## What you should do
Print, please, exactly and only the lines between the line holding "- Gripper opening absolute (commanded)" and the line holding "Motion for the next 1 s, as", inclusive, omitting any pictures.

(Robot episode data)
-*-*-

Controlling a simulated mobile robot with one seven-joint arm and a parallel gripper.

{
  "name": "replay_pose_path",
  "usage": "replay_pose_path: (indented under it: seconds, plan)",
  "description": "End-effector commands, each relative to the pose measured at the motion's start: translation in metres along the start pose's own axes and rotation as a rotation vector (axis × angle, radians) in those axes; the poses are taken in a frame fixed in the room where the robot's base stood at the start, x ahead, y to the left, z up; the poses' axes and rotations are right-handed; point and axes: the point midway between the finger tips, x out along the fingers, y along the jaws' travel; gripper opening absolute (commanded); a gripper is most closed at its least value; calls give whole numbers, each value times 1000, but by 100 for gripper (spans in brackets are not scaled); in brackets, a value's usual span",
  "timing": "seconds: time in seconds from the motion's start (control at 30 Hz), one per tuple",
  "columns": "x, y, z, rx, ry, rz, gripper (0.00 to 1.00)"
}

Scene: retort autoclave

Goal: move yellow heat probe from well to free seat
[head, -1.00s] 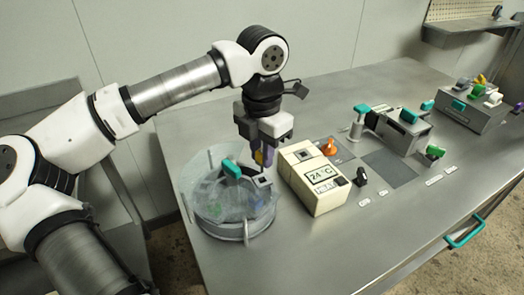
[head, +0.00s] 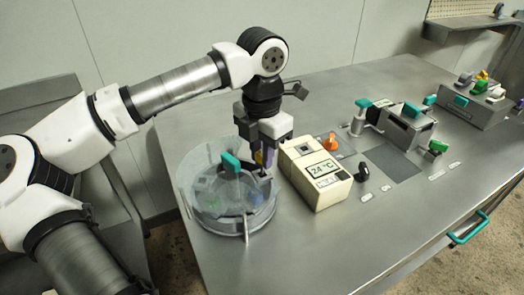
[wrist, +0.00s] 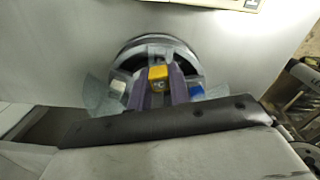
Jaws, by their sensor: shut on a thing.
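The yellow heat probe (wrist: 158,73) shows its yellow block between my gripper's purple fingers in the wrist view. My gripper (head: 264,158) is shut on it, at the right side of a round drum (head: 245,228) with clear walls on the near left of the bench. In the head view the fingers largely hide the probe, and I cannot tell whether its lower end is still inside the drum. Blue (wrist: 195,90) and white (wrist: 118,88) pieces lie either side of the probe in the wrist view. I cannot make out which seat is free.
A teal handle (head: 230,161) stands on the drum, close left of my gripper. A cream box (head: 316,176) reading 24 °C stands just right. Grey fixtures with teal handles (head: 405,128) and a box with coloured pieces (head: 479,105) stand farther right. The front bench is mostly clear.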

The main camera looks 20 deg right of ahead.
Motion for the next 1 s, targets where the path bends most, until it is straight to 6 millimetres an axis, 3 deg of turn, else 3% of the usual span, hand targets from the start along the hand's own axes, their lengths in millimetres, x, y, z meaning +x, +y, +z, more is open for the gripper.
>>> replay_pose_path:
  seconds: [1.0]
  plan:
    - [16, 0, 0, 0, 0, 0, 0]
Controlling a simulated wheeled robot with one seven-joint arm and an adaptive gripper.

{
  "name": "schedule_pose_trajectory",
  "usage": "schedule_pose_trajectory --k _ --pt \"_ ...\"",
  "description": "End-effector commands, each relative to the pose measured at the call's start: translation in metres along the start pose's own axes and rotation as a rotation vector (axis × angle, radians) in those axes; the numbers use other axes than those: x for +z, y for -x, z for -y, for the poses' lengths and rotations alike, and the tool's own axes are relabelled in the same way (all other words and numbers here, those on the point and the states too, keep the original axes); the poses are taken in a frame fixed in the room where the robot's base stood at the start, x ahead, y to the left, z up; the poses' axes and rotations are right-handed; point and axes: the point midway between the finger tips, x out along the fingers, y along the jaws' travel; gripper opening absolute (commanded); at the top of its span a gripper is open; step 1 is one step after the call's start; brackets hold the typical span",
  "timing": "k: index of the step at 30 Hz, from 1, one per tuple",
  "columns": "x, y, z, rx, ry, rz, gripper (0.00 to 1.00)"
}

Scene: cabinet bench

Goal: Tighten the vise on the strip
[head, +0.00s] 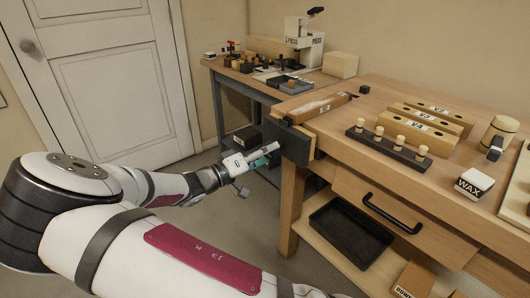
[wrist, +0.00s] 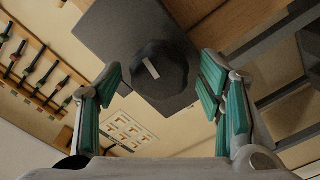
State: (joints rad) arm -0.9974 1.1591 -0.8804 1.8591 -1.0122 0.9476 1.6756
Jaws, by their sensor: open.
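The vise (head: 296,143) is on the left end of the wooden bench, with a dark front jaw. A pale wooden strip (head: 318,107) lies at its top, between the jaw and the bench edge; how firmly it is held cannot be told. My gripper (head: 264,157) is in front of the jaw face, its teal-padded fingers pointing at it. In the wrist view the dark jaw plate (wrist: 112,30) fills the top middle. A round dark knob (wrist: 165,85) with a white mark stands out from it. My open gripper (wrist: 161,82) has a finger on either side of the knob, apparently with gaps.
On the bench are labelled wooden blocks (head: 425,120), a dark rack with several pegs (head: 388,148), a wax block (head: 474,183) and a mallet (head: 497,137). A side table behind holds a press (head: 304,42). Floor left of the bench is open.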

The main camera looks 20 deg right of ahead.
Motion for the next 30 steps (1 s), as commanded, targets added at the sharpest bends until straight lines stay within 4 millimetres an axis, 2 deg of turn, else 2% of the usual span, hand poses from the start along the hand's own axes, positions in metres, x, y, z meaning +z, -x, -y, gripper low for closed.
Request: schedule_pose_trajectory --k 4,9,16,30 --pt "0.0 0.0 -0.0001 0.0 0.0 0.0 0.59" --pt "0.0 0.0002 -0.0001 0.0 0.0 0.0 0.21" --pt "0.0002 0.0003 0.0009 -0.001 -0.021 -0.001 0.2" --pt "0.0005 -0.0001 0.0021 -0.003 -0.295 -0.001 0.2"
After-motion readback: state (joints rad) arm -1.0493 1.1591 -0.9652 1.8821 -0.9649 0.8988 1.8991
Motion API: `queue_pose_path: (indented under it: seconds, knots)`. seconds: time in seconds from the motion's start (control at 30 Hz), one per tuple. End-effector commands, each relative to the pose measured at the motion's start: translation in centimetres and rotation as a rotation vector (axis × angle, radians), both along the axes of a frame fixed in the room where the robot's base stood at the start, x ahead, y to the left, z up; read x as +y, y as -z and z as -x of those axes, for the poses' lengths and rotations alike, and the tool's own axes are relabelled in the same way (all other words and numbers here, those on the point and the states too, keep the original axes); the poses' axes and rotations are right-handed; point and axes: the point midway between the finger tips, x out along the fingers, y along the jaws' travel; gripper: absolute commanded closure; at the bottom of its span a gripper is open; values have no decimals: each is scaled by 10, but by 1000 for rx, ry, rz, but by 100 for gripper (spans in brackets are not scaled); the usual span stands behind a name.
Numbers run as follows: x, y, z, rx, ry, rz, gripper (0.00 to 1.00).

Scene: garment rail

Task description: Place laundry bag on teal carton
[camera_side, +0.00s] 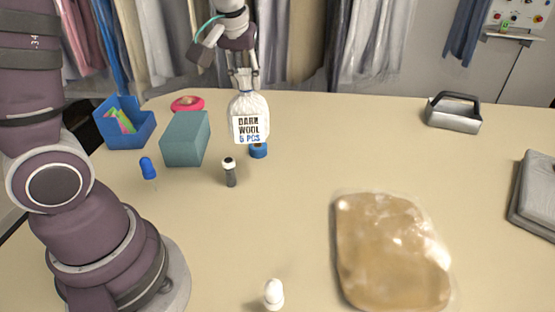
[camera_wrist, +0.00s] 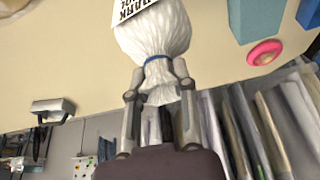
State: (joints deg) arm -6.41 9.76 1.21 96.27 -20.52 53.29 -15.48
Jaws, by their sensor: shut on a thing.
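The laundry bag (camera_side: 247,112) is white, tied with a blue band, and has a label reading "DARK WOOL 5 PCS". My gripper (camera_side: 244,74) is shut on its gathered neck and holds it upright, seemingly above the table. The wrist view also shows the bag (camera_wrist: 155,32) between the fingers of my gripper (camera_wrist: 159,75). The teal carton (camera_side: 185,139) stands on the table to the left of the bag in the side view, apart from it. In the wrist view the carton (camera_wrist: 258,16) is at the upper right. Its top is bare.
A blue bin (camera_side: 127,127) and a pink ring-shaped thing (camera_side: 187,104) stand near the carton. A blue round thing (camera_side: 258,151), a dark bottle (camera_side: 230,172) and a blue bottle (camera_side: 148,168) are nearby. A clear-wrapped brown package (camera_side: 390,250) lies front right.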

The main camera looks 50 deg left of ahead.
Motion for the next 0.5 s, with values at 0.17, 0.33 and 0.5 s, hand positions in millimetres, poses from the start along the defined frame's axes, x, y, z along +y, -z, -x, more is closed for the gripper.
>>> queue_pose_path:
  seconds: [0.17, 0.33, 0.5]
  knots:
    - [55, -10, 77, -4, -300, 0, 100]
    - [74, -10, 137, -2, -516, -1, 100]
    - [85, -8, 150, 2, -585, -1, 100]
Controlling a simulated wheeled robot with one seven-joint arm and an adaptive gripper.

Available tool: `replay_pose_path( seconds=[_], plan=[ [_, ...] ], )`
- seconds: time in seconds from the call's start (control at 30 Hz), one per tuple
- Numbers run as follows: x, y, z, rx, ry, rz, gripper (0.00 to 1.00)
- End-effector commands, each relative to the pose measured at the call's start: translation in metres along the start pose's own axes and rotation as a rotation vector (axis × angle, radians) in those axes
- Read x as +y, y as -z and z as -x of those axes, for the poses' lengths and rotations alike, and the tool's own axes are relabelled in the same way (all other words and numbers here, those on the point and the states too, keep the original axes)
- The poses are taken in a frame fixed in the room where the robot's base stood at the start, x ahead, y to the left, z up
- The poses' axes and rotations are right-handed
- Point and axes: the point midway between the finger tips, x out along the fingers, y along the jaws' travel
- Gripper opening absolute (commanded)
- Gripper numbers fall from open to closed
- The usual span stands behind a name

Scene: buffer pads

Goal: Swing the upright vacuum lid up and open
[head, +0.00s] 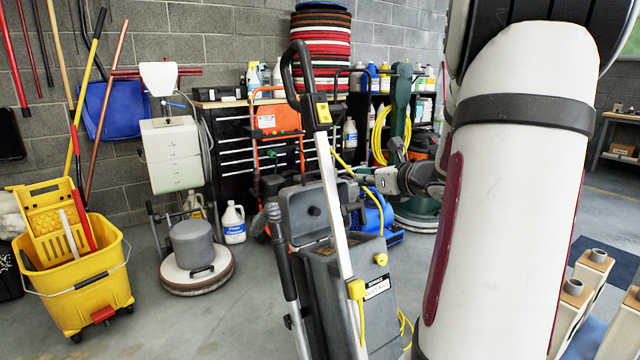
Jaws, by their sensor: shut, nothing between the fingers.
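The upright vacuum (350,285) stands on the floor in the middle of the head view, a dark grey body with a silver pole and a black loop handle (292,75). Its grey lid (300,228) appears raised, standing up at the back of the body top, with a round dark knob on its face. The pole crosses in front of part of the lid and body. The vacuum's lower end is cut off by the picture edge.
A yellow mop bucket (100,270) stands at left, and a floor machine (198,255) with a white tank stands behind the vacuum to the left. A black tool cabinet (235,135) and stacked pads (322,60) are at the back.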

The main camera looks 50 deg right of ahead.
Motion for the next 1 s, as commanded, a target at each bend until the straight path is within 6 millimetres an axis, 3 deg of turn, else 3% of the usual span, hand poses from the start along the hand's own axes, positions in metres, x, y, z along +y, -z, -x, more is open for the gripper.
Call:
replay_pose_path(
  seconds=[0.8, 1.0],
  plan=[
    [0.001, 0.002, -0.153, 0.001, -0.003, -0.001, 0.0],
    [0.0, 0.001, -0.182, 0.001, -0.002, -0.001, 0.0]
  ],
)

-*-*-

## Exercise output
- Gripper opening absolute (commanded)
- Gripper numbers fall from open to closed
- The usual span stands behind a name

Scene: buffer pads

Goal: Swing the upright vacuum lid up and open
[head, +0.00s] 
Jaws, by their sensor: shut, nothing between the fingers.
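The upright vacuum (350,285) stands on the floor in the middle of the head view, a dark grey body with a silver pole and a black loop handle (292,75). Its grey lid (300,228) appears raised, standing up at the back of the body top, with a round dark knob on its face. The pole crosses in front of part of the lid and body. The vacuum's lower end is cut off by the picture edge.
A yellow mop bucket (100,270) stands at left, and a floor machine (198,255) with a white tank stands behind the vacuum to the left. A black tool cabinet (235,135) and stacked pads (322,60) are at the back.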

The main camera looks 50 deg right of ahead.
Motion for the next 1 s, as commanded, a target at each bend until the straight path is within 6 millimetres an axis, 3 deg of turn, else 3% of the usual span, hand poses from the start along the hand's own axes, positions in metres, x, y, z along +y, -z, -x, more is open for the gripper.

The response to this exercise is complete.